The standard implementations of std::vector often result in bloated and in cases very inefficient code. This repo presents a substitute implementation, that should cover almost all cases, that vastly reduces code bloat and produces equivalent or in some cases vastly superior performance. A few points of note
- The code only works for no-throw move constructible types (this should cover all sane types you would want to put in vectors) and does never throw exceptions. In particular, it does not attempt to throw exceptions on memory allocation failure and instead aborts.
- Instead of using
size_t
for size and capacity, this code usesuint32_t
. A limit of ~4 billion elements suffices for all but the rarest cases and the size reduction from 24 bytes to a nice power-of-two 16 bytes can be a substantial performance enhancement.
The biggest code bloat due to std::vector
comes from exceptions crap and inlining fallback paths related to growing the capacity of the backing buffer. The exception code can just be discarded, types with throwing move constructors are unreasonable and fighting out-of-memory conditions is a fools errant in all but the rarest cases. The excesive inlining of fallback code is likely done because of these two reasons:
- Because growing the buffer requires relocating generically typed elements, the buffer growing code has to be templated at some level. This means it cannot be completely be done in external .cc files and has to be generated in the translation unit (TU) of the using code.
- If the buffer growing is done by code outside of the function, than typically the
this
pointer of the vector escapes.
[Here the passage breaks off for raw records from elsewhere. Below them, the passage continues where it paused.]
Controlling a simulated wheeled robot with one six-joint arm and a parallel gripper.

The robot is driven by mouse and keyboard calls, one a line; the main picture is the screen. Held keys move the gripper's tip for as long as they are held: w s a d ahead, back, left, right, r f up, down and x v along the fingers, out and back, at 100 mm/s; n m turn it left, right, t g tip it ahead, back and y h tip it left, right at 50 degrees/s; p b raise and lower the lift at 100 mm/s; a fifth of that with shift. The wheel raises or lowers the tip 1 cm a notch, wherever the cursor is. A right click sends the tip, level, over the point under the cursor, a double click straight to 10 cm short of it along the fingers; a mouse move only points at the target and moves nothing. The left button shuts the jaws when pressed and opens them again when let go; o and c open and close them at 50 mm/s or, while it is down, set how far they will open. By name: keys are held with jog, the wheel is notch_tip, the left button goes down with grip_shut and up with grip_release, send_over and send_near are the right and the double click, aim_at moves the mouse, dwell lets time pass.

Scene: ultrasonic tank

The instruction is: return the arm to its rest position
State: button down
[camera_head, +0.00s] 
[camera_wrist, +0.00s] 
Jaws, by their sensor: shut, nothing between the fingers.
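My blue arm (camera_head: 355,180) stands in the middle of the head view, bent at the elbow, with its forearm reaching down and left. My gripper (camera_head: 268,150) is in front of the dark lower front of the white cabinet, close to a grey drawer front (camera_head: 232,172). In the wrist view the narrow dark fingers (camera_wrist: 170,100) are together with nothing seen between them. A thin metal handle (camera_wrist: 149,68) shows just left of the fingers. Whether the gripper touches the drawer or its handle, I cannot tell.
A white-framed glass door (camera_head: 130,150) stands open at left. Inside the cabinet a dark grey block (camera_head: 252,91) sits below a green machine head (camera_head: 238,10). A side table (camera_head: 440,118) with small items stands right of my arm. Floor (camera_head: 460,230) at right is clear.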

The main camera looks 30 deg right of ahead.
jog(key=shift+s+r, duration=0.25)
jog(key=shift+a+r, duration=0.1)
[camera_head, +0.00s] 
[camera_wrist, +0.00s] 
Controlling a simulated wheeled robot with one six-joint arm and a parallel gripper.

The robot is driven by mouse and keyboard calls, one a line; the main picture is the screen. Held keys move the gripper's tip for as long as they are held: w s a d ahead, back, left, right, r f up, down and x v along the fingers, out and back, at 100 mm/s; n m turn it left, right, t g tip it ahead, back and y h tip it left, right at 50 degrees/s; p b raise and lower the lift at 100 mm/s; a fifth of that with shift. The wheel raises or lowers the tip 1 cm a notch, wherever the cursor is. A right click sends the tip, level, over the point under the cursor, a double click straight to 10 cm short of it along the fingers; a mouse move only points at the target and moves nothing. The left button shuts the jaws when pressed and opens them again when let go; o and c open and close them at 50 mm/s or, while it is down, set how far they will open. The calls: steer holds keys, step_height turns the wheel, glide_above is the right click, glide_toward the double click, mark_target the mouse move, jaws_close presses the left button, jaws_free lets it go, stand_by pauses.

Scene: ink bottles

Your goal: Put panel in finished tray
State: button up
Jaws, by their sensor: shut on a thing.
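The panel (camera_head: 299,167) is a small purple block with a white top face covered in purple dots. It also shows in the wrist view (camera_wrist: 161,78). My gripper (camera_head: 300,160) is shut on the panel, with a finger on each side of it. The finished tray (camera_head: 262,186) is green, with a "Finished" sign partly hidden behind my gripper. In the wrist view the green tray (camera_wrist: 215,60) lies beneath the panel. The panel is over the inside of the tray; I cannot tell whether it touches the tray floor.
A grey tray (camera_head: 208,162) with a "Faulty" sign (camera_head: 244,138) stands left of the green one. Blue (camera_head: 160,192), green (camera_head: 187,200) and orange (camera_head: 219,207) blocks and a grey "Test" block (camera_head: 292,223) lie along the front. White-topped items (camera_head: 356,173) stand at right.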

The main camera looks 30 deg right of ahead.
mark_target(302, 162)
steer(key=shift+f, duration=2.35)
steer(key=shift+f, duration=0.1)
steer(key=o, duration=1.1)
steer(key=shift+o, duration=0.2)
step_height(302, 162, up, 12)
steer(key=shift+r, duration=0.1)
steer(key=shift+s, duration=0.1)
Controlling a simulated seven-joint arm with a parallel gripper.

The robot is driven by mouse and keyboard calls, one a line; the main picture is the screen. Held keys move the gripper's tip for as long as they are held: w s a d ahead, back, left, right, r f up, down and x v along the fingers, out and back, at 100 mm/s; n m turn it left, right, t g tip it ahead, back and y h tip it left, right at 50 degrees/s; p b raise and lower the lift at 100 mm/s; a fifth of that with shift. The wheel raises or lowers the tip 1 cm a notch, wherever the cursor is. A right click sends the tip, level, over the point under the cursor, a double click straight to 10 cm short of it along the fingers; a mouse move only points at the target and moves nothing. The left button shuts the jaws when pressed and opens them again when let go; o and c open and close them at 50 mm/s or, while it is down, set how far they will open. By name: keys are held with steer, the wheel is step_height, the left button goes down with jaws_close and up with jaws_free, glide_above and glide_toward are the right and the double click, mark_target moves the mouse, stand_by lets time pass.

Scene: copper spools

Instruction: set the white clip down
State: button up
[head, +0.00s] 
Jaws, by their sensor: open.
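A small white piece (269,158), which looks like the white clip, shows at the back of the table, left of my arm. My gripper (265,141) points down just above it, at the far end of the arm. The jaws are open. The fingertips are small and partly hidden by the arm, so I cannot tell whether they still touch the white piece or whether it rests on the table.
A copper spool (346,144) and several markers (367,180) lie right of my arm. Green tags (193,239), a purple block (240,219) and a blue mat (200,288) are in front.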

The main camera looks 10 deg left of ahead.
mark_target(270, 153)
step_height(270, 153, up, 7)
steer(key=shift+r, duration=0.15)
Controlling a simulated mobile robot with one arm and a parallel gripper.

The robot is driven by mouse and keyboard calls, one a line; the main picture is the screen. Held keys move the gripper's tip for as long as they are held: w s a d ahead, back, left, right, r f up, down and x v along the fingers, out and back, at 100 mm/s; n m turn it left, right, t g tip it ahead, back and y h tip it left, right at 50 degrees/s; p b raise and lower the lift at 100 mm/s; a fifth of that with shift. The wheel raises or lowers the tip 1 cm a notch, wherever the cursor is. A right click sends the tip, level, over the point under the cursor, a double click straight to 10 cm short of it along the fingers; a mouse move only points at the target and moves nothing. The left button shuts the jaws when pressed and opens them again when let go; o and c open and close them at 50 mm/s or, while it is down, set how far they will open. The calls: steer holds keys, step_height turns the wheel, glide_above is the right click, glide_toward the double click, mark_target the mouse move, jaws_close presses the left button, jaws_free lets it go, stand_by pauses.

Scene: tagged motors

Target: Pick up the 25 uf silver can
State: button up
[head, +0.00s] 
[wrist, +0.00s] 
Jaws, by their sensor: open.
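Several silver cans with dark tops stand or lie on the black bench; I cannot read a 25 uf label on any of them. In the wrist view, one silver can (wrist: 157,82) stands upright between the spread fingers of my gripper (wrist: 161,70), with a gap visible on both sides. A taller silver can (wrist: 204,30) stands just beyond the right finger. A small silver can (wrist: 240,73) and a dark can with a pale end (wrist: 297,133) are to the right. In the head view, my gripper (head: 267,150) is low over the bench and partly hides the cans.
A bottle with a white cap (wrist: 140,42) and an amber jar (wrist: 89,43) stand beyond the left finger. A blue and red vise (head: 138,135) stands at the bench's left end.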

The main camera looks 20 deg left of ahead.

This drastically reduces the compilers (aliasing) analysis capability and prevents the compiler from keeping thesize
member in register and instead constantly store and reload it (it's unclear to the compiler that stores to buffer will not overwrite thesize
member, for all the compiler knows the returned new buffer could overlap with thethis
pointer). Godbolting codegen of libc++ and libstdc++, shows that everything is inlined, which mitigates the aliasing problem at the cost of oodles of extra code for eachpush_back
.
This implementation solves most of these issues to a large extend. The first reason of bloat is mitigated by using type erasure to make most of buffer growing code non-templated. Only relocating a consecutive range of elements requires custom code and only in the case where memcpy does not work. Thus in a lot of cases like Vec<int>
no custom code is required and in remaining cases just a single function per TU will be generated and further deduped by the linker. The aliasing problem is solved by using a static
fallback function that takes the members of the vector by value and returns the new buffer by value as well. Therefore this
will not escape unless the user explicitly does so. Resulting in the same optimal fast path code as std::vector
but with enormously reduced code size.
Below are some benchmarks where we measure push_back 10000 integers to vector. The benchmarks compare the code in this repo gerben::Vec
, the standard library std::vector
and RepeatedField
, which is used by google's protobuf implementation.
void Add(int n, vector<int>* x) {
for (int i = 0; i < n; i++) x->push_back(i);
}
CPU Caches:
L1 Data 64 KiB
L1 Instruction 128 KiB
L2 Unified 4096 KiB (x10)
Load Average: 16.97, 15.76, 15.70
------------------------------------------------------------------------------------
Benchmark Time CPU Iterations
------------------------------------------------------------------------------------
BM_PushBack<gerben::Vec<int>> 4098 ns 4096 ns 170245
BM_PushBack<std::vector<int>> 21887 ns 21872 ns 31939
BM_PushBack<ProtoVec<int>> 4106 ns 4103 ns 170777
BM_PushBackLocalCapture<gerben::Vec<int>> 3289 ns 3289 ns 213444
BM_PushBackLocalCapture<std::vector<int>> 3307 ns 3303 ns 211355
BM_PushBackLocalCapture<ProtoVec<int>> 4121 ns 4118 ns 169294
Note that the vector in Add
is passed in as an output pointer parameter to a vector. Thus the aliasing analysis of the compiler fails and you see the disastrous performance of std::vector
(libc++), which is 5x slower. This due to store/reload on the critical dependency chain of the size
member of the vector. My implementation is carefully implemented that this store/reload latency is not present although in this case the compiler will still generate unnecessary stores.
The AddLocalCapture
variant is the same function with the difference that it moves the content of the output vector into a local variable at entry and moves the content with the added integers back into the output vector before returning. This solves the aliasing problem and the compiler is able to generate optimal machine code for both std::vector
and gerben::Vec
. However RepeatedField
is significant slower, this is because it uses an templated but outline Grow
method that escapes the this
pointer and thus the compiler produces the same loop as this first case.